* BEGIN *

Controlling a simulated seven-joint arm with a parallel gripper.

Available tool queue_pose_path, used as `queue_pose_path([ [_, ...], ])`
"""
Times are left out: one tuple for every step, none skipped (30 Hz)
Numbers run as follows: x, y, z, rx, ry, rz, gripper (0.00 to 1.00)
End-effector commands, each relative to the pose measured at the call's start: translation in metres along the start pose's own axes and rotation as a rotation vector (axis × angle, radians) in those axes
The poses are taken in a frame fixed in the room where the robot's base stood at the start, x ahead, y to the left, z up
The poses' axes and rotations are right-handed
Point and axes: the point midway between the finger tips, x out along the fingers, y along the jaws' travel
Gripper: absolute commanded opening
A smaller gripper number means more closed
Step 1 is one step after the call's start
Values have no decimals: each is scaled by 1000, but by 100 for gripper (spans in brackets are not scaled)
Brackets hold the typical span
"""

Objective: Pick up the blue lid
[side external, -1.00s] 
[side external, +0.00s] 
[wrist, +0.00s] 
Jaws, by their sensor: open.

* END *

## AIM OF THE TASK
All lines above from the one containing "A smaller gripper number means more closed" to the one containing "[side external, -1.00s]" must be repeated exactly, both lines included, and no others.

## REPLY TO THE EXERCISE
A smaller gripper number means more closed
Step 1 is one step after the call's start
Values have no decimals: each is scaled by 1000, but by 100 for gripper (spans in brackets are not scaled)
Brackets hold the typical span
"""

Objective: Pick up the blue lid
[side external, -1.00s] 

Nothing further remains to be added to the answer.